(Recorded robot episodes)
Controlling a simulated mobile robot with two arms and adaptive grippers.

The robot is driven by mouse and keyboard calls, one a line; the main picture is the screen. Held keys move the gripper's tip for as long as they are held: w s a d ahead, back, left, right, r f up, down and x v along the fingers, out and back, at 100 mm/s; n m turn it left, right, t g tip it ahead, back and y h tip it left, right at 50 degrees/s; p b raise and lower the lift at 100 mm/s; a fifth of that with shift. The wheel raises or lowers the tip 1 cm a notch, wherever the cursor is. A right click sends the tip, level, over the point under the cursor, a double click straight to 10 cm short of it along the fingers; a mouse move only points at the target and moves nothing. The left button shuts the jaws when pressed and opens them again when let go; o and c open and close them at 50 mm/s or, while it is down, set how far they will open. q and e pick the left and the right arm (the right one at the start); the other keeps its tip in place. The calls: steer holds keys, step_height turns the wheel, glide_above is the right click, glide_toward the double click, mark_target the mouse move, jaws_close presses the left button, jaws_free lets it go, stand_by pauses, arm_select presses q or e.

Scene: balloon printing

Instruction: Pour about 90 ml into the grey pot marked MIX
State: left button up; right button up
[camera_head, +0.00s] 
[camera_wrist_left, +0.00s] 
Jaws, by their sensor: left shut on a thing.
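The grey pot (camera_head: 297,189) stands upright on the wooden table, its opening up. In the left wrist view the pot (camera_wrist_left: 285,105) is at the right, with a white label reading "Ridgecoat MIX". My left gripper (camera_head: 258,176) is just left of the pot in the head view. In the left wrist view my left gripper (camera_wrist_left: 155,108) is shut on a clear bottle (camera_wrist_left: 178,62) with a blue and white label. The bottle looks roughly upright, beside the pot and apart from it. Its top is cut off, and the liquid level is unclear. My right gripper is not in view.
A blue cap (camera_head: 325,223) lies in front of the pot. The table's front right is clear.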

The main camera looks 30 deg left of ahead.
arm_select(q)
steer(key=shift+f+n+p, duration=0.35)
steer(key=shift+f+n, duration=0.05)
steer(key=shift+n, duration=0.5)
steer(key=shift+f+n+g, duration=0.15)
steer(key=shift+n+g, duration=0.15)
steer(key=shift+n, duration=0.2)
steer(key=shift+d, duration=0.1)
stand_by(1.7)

--

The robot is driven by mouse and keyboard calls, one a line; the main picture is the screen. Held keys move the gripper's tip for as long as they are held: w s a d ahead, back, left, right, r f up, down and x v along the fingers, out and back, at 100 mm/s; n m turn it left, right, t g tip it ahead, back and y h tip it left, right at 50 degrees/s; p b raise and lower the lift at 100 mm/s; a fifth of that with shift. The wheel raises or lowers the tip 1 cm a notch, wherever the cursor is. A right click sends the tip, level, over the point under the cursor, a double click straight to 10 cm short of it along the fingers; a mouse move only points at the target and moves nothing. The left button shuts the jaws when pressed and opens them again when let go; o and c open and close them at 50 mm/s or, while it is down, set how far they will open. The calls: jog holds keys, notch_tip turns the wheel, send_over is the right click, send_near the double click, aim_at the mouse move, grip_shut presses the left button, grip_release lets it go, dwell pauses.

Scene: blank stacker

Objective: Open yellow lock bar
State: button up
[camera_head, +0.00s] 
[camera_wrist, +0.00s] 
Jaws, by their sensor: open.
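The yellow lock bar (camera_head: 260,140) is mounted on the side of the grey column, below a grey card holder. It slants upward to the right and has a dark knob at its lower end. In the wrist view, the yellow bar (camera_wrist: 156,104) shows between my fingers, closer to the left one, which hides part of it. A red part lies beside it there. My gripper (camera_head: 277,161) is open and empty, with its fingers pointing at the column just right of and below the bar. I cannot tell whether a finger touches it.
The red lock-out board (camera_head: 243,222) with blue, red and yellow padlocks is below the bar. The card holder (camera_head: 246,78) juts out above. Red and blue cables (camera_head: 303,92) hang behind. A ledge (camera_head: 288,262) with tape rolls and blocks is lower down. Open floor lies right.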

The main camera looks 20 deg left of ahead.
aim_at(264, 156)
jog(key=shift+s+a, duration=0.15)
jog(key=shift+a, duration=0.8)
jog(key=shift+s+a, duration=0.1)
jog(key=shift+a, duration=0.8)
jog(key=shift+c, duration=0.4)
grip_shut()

---

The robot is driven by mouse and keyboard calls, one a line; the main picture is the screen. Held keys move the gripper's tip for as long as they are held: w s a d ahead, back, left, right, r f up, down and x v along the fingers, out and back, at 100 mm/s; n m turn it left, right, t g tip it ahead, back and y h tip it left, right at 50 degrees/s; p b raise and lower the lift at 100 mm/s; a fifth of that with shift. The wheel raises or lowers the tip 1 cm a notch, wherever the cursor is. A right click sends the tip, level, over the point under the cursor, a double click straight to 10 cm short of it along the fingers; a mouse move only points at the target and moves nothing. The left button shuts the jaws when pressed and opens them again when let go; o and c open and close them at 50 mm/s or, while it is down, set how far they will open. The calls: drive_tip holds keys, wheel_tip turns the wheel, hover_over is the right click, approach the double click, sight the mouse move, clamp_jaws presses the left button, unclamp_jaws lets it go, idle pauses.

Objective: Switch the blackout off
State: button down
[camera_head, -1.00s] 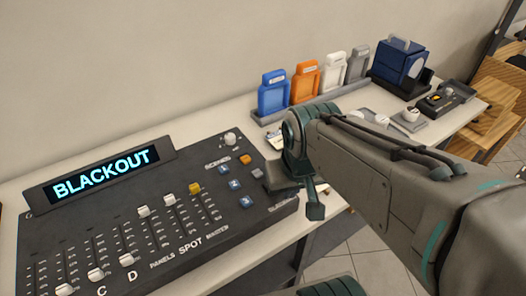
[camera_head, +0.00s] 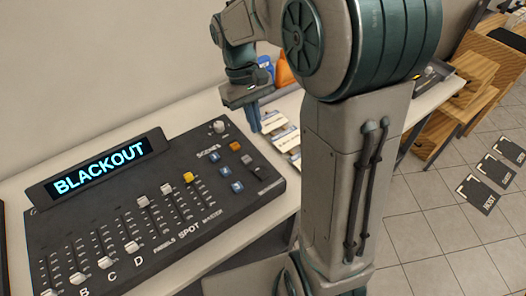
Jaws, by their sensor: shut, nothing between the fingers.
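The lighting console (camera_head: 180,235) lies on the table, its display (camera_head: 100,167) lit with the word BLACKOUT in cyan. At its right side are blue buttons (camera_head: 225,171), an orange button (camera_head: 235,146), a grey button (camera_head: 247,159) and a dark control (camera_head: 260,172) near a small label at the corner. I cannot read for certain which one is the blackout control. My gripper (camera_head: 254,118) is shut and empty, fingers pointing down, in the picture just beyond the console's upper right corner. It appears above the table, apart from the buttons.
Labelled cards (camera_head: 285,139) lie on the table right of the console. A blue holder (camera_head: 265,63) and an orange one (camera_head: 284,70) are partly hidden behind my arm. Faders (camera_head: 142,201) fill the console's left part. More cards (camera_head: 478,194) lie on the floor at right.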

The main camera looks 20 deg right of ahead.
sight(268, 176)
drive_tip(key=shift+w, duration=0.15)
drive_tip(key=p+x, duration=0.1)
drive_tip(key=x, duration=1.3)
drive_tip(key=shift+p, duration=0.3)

▸ **WHAT THE TASK REQUIRES**
Every line holding "Scene" should be copied out.

▸ **SOLUTION FOR THIS EXERCISE**
Scene: balloon printing
Scene: blank stacker

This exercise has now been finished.